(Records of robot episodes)
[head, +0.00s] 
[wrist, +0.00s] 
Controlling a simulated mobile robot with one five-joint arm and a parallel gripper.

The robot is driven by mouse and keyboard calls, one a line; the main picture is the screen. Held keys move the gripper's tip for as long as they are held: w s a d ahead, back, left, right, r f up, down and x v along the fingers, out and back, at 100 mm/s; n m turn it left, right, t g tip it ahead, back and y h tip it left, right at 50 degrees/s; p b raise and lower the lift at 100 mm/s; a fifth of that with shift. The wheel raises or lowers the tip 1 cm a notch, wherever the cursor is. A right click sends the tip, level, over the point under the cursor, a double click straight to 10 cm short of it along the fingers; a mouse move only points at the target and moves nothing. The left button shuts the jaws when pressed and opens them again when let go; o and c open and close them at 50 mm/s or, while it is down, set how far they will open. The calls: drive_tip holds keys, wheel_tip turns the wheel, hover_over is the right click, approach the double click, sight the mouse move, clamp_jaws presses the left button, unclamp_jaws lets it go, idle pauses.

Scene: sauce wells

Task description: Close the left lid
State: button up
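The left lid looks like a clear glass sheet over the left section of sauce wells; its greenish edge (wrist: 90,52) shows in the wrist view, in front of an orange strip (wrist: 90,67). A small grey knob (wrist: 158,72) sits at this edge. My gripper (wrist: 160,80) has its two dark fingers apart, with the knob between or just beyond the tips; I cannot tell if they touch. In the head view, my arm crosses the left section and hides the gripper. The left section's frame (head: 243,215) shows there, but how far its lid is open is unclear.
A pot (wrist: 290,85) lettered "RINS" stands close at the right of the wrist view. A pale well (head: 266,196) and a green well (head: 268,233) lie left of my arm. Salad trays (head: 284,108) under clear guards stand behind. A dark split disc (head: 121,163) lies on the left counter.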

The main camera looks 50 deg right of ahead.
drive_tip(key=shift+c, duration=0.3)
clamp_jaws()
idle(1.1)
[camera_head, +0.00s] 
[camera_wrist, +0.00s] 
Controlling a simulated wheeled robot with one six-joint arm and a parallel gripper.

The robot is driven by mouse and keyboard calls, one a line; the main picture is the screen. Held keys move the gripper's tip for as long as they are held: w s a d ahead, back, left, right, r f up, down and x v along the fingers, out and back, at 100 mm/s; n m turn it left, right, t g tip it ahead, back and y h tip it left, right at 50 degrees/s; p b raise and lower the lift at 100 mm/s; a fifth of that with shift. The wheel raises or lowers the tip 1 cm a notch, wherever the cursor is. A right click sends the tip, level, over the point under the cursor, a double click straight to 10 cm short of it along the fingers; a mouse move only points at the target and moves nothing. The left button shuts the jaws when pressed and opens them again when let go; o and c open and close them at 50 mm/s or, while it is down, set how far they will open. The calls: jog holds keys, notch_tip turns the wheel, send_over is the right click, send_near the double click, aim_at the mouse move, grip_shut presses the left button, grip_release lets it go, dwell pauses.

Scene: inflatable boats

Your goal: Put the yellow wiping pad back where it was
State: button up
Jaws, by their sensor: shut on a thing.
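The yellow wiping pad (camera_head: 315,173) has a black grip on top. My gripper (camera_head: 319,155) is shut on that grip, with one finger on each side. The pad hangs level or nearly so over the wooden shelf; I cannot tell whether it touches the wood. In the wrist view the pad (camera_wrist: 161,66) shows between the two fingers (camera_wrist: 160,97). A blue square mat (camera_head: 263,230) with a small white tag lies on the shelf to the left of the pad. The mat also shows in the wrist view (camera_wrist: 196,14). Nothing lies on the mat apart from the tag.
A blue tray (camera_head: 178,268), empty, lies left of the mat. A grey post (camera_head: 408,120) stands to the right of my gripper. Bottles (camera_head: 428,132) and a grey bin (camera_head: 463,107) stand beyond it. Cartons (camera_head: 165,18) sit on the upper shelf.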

> _Given problem_:
Give the data again, exactly as it stands.

> _Written answer_:
[head, +0.00s] 
[wrist, +0.00s] 
Controlling a simulated mobile robot with one five-joint arm and a parallel gripper.

The robot is driven by mouse and keyboard calls, one a line; the main picture is the screen. Held keys move the gripper's tip for as long as they are held: w s a d ahead, back, left, right, r f up, down and x v along the fingers, out and back, at 100 mm/s; n m turn it left, right, t g tip it ahead, back and y h tip it left, right at 50 degrees/s; p b raise and lower the lift at 100 mm/s; a fifth of that with shift. The wheel raises or lowers the tip 1 cm a notch, wherever the cursor is. A right click sends the tip, level, over the point under the cursor, a double click straight to 10 cm short of it along the fingers; a mouse move only points at the target and moves nothing. The left button shuts the jaws when pressed and opens them again when let go; o and c open and close them at 50 mm/s or, while it is down, set how far they will open. The calls: drive_tip holds keys, wheel_tip turns the wheel, hover_over is the right click, approach the double click, sight the mouse move, clamp_jaws presses the left button, unclamp_jaws lets it go, idle pauses.

Scene: sauce wells

Task description: Close the left lid
State: button up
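The left lid looks like a clear glass sheet over the left section of sauce wells; its greenish edge (wrist: 90,52) shows in the wrist view, in front of an orange strip (wrist: 90,67). A small grey knob (wrist: 158,72) sits at this edge. My gripper (wrist: 160,80) has its two dark fingers apart, with the knob between or just beyond the tips; I cannot tell if they touch. In the head view, my arm crosses the left section and hides the gripper. The left section's frame (head: 243,215) shows there, but how far its lid is open is unclear.
A pot (wrist: 290,85) lettered "RINS" stands close at the right of the wrist view. A pale well (head: 266,196) and a green well (head: 268,233) lie left of my arm. Salad trays (head: 284,108) under clear guards stand behind. A dark split disc (head: 121,163) lies on the left counter.

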The main camera looks 50 deg right of ahead.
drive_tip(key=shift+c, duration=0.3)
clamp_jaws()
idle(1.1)
[camera_head, +0.00s] 
[camera_wrist, +0.00s] 
Controlling a simulated wheeled robot with one six-joint arm and a parallel gripper.

The robot is driven by mouse and keyboard calls, one a line; the main picture is the screen. Held keys move the gripper's tip for as long as they are held: w s a d ahead, back, left, right, r f up, down and x v along the fingers, out and back, at 100 mm/s; n m turn it left, right, t g tip it ahead, back and y h tip it left, right at 50 degrees/s; p b raise and lower the lift at 100 mm/s; a fifth of that with shift. The wheel raises or lowers the tip 1 cm a notch, wherever the cursor is. A right click sends the tip, level, over the point under the cursor, a double click straight to 10 cm short of it along the fingers; a mouse move only points at the target and moves nothing. The left button shuts the jaws when pressed and opens them again when let go; o and c open and close them at 50 mm/s or, while it is down, set how far they will open. The calls: jog holds keys, notch_tip turns the wheel, send_over is the right click, send_near the double click, aim_at the mouse move, grip_shut presses the left button, grip_release lets it go, dwell pauses.

Scene: inflatable boats

Your goal: Put the yellow wiping pad back where it was
State: button up
Jaws, by their sensor: shut on a thing.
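The yellow wiping pad (camera_head: 315,173) has a black grip on top. My gripper (camera_head: 319,155) is shut on that grip, with one finger on each side. The pad hangs level or nearly so over the wooden shelf; I cannot tell whether it touches the wood. In the wrist view the pad (camera_wrist: 161,66) shows between the two fingers (camera_wrist: 160,97). A blue square mat (camera_head: 263,230) with a small white tag lies on the shelf to the left of the pad. The mat also shows in the wrist view (camera_wrist: 196,14). Nothing lies on the mat apart from the tag.
A blue tray (camera_head: 178,268), empty, lies left of the mat. A grey post (camera_head: 408,120) stands to the right of my gripper. Bottles (camera_head: 428,132) and a grey bin (camera_head: 463,107) stand beyond it. Cartons (camera_head: 165,18) sit on the upper shelf.

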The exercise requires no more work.